====== RECORDED INFORMATION ======

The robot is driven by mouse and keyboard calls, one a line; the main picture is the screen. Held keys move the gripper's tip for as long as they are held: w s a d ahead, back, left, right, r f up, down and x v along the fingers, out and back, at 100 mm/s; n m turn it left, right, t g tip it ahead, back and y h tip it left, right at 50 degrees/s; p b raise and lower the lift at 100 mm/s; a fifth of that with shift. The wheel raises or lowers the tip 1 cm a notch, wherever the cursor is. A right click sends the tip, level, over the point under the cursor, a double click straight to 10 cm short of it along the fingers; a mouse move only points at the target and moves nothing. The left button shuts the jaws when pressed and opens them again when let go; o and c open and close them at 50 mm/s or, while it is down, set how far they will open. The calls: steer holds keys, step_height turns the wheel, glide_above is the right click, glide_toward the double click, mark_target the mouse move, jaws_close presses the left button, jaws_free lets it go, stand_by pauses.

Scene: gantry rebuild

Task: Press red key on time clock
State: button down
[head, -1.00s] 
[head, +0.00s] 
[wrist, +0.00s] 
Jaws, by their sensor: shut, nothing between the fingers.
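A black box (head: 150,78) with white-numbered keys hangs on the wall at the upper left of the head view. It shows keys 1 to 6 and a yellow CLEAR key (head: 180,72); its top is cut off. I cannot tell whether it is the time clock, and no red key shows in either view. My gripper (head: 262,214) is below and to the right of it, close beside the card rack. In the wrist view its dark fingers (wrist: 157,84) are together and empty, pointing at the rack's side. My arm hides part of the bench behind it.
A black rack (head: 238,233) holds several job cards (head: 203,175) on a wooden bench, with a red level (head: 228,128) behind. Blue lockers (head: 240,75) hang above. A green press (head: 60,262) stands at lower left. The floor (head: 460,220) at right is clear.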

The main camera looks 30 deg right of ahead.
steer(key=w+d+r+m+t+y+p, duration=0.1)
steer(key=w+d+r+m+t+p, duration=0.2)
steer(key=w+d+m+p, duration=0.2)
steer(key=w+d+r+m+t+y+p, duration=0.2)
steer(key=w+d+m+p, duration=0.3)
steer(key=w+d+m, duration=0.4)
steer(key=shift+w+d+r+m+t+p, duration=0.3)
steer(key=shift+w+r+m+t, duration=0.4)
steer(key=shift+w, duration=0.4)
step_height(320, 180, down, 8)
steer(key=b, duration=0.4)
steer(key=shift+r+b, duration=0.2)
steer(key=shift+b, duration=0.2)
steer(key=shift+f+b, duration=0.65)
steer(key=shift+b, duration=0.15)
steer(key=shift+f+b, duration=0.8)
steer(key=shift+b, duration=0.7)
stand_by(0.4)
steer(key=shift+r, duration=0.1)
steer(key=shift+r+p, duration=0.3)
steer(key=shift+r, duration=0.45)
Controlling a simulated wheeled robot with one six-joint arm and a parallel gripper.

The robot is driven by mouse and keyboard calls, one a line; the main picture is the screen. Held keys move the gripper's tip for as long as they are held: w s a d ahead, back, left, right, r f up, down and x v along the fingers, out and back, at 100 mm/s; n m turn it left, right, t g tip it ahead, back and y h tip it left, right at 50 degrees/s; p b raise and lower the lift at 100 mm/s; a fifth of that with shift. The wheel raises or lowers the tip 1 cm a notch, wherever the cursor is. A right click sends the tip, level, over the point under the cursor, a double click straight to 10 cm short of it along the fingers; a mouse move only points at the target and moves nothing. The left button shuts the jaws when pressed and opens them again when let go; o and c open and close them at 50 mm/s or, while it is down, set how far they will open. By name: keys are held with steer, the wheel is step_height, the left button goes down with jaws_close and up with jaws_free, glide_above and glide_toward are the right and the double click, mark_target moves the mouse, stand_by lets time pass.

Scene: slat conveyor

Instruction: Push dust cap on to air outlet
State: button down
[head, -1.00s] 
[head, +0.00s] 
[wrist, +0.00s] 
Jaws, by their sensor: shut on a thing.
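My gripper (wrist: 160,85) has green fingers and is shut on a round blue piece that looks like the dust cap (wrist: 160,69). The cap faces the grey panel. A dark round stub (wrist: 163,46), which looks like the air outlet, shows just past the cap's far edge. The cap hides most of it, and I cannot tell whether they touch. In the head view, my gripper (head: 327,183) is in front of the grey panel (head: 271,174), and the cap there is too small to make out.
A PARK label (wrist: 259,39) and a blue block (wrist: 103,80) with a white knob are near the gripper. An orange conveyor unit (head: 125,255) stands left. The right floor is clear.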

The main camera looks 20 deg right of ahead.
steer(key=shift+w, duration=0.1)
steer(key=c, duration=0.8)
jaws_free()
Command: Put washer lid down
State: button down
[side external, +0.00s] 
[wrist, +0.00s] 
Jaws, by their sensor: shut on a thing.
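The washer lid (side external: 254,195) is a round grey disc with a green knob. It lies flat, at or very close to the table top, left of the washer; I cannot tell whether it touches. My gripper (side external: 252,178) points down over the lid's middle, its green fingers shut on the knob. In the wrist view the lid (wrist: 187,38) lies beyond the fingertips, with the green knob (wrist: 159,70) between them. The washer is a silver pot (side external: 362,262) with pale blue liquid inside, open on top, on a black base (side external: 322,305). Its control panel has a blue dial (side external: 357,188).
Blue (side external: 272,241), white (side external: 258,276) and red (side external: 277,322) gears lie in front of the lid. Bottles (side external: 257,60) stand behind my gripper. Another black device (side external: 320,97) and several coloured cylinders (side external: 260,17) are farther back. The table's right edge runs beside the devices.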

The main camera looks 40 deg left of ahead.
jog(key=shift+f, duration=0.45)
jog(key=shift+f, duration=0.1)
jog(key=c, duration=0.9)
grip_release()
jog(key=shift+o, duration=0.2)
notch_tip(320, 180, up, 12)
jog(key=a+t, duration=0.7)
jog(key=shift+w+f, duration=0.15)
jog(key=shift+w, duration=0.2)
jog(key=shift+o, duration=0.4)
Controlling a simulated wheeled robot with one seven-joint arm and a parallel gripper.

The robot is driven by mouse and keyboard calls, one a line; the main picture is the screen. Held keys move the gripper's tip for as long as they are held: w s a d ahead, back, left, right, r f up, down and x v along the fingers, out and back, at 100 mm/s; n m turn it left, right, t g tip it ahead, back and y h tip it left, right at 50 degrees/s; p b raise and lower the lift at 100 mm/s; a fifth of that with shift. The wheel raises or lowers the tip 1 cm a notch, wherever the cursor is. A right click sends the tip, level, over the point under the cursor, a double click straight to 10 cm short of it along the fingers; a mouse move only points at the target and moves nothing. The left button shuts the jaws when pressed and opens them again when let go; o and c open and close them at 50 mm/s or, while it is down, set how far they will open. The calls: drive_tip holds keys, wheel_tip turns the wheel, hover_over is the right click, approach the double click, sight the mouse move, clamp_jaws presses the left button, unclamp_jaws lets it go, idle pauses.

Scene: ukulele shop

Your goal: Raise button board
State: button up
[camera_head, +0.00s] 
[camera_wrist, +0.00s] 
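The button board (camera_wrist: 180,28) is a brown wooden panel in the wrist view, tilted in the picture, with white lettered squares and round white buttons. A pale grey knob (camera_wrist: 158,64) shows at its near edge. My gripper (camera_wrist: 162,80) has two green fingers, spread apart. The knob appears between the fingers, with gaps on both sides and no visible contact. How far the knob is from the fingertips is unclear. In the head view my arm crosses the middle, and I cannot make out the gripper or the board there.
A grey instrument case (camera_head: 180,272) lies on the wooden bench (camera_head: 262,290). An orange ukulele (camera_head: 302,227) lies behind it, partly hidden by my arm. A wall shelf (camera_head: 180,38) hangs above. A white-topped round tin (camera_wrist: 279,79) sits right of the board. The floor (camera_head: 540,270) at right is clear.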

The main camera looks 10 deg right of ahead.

======

**THE TASK**
Show all lines in the entries above where the word "Scene" appears.

**WRITTEN RESPONSE**
Scene: gantry rebuild
Scene: slat conveyor
Scene: ukulele shop

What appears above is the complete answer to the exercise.